Les expériences des économies émergentes indiquent que des transformations radicales sont le plus souvent indispensables, pour ouvrir, en l’espace d’une décennie, l’économie et la société à la compétitivité. Un tel processus de réforme touche tous les aspects de l’activité économique. Trop souvent en Afrique, modernisation a été synonyme d’étatisation dans l’esprit des dirigeants. Dans de telles conditions, l’expansion économique peine à se faire. Une série de choses sont nécessaires pour parvenir à une structure économique qui favorise le décollage et une croissance durable à long terme, la première étant d’admettre que les acteurs principaux du développement économique sont les responsables des entreprises.

L’idée que la liberté dépend d’un système de pouvoirs et de contre-pouvoirs est vieille mais toujours aussi réaliste. Comme le défend l’analyse politique classique, une élite unifiée dans un pays signifie la fin de la liberté ; même si une désunion marquée des élites entraîne un affaiblissement certain de l’Etat. La prospérité de la nation a certes besoin d’une unité morale de l’élite, mais pas d’une fusion de celle-ci. Dans cette perspective, le pouvoir politique doit être opposé à d’autres pouvoirs, dont l’économique. L’unité morale de l’élite veut dire que les Hommes et les groupes ont appris à concilier l’autonomie et la coopération. L’émergence d’une élite économique en tant que catégorie hégémonique constituée et cohérente au sein de la société a été conçue comme prérequis dans la dynamique du développement.

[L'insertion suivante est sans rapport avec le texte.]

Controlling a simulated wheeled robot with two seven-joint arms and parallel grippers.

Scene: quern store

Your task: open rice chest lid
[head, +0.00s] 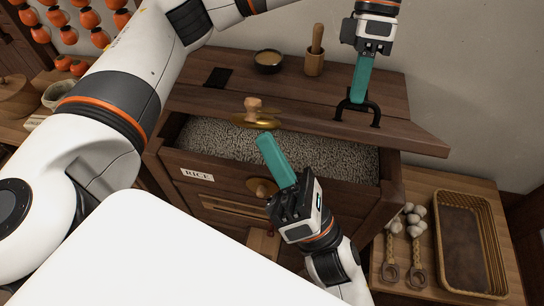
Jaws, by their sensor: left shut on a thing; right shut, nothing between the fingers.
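The rice chest (340,200) is dark wood with a RICE label (197,174) on its front. Its lid (415,136) is partly raised, and pale grain (225,143) shows in the gap beneath it. A black handle (374,117) stands on the lid's right part. My left gripper (358,97) has its teal fingers shut on this handle from above. A wooden knob on a brass plate (253,107) sits at the lid's front edge. My right gripper (265,142) is shut and empty, in front of the chest opening and just below the knob.
A dark bowl (268,62) and a mortar with pestle (314,62) stand on the wooden top behind the lid. At the right, a side table holds garlic braids (405,235) and a wicker tray (450,205). Orange fruits hang at upper left.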

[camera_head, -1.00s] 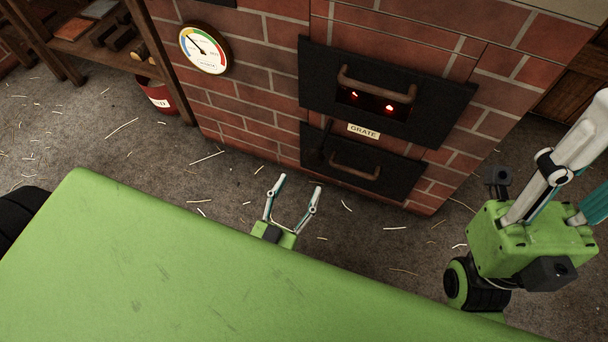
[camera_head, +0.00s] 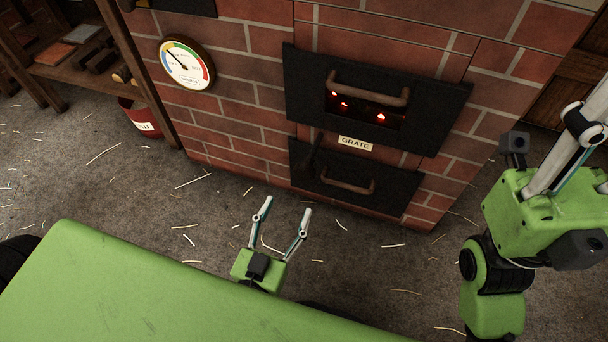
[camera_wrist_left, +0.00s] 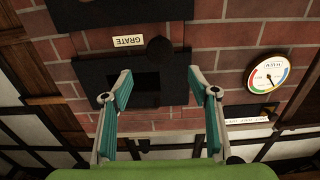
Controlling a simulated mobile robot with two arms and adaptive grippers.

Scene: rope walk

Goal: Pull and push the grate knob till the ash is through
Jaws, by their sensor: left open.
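The grate knob (camera_head: 312,152) is a dark, round-ended piece on the black lower plate, left of the GRATE label (camera_head: 355,143). In the left wrist view the knob (camera_wrist_left: 159,49) shows as a dark ball beside the label, between and beyond my fingers. My left gripper (camera_head: 287,205) is open and empty, below and in front of the lower door, apart from the knob. Its fingers also show spread in the left wrist view (camera_wrist_left: 160,73). My right gripper's green body and part of its fingers show at the right; its fingertips are out of frame. The ash is not clearly visible.
Red embers glow in the upper firebox door (camera_head: 365,105), which has a curved handle. The lower ash door (camera_head: 350,187) has a similar handle. A dial gauge (camera_head: 186,64) is on the brick wall. A red bucket (camera_head: 140,118) stands by the shelf at left. Straw litters the open floor.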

L’autonomisation de la sphère économique ne constitue pas seulement, dans une manière nouvelle et spécifique, des phénomènes économiques. Elle implique l’émergence d’acteurs sociaux prétendant à la monopolisation des moyens de production et à un statut exclusivement économique. On sait, depuis longtemps, que le système social se différencie d’abord par la culture, la politique et le droit qui deviennent graduellement distincts et autonomes. Mais la modernisation ne se produit véritablement que lorsque l’économie et la technologie sur laquelle elle repose, s’autonomisent également. C’est véritablement avec l’émancipation de la sphère économique que se fait le décollage économique des nations. L’anthropologie et l’histoire économique l’enseignent depuis : l’affirmation de l’économique comme idée et comme valeur autonome intervient avec l’avènement de l’individu comme être moral indépendant, autonome, et non social ; autrement dit, l’émergence de l’économique en tant que tel est essentiellement liée au triomphe de l’idéologie individualiste.

Un peu partout, le tournant décisif s’est fait lorsque l’économique s’est émancipée de la politique, mais aussi de la moralité. Le secteur privé en Afrique est trop souvent déterminé par l’Etat. Entre une économie à dominante étrangère, totalement délaissée par les pouvoirs publics et une bourgeoisie d’Etat lancée dans une accumulation enracinée dans l’appareil d’Etat, on constate une difficulté à engendrer un milieu d’entrepreneurs capitalistes autonomes ; donc l’apparition d’une « bourgeoisie privée de son Etat » ! Les affairistes et autres grands bourgeois liés à l’Etat, s’ils ont toutes les apparences d’un standard bourgeois, ils ne sont que rarement assimilables à des industriels capitalistes au sens strict du terme. Et pour cause, l’économique demeure fortement imbriquée dans le social et le politique en Afrique.

Le marché y est présent, mais pas omniprésent ; on n’est pas non plus dans l’Afrique traditionnelle, communautaire. On est beaucoup plus dans le bricolage dans tous les domaines et à tous les niveaux, entre le don et le marché, entre rituels oblatifs et la mondialisation de l’économie. Classe dominante en gestation, élite économique au pouvoir faiblement différenciée structurellement du corps social et fonctionnellement de l’Etat, telle est la réalité actuelle de l’Afrique économique qui attend un affranchissement du politique pour définitivement prendre son envol.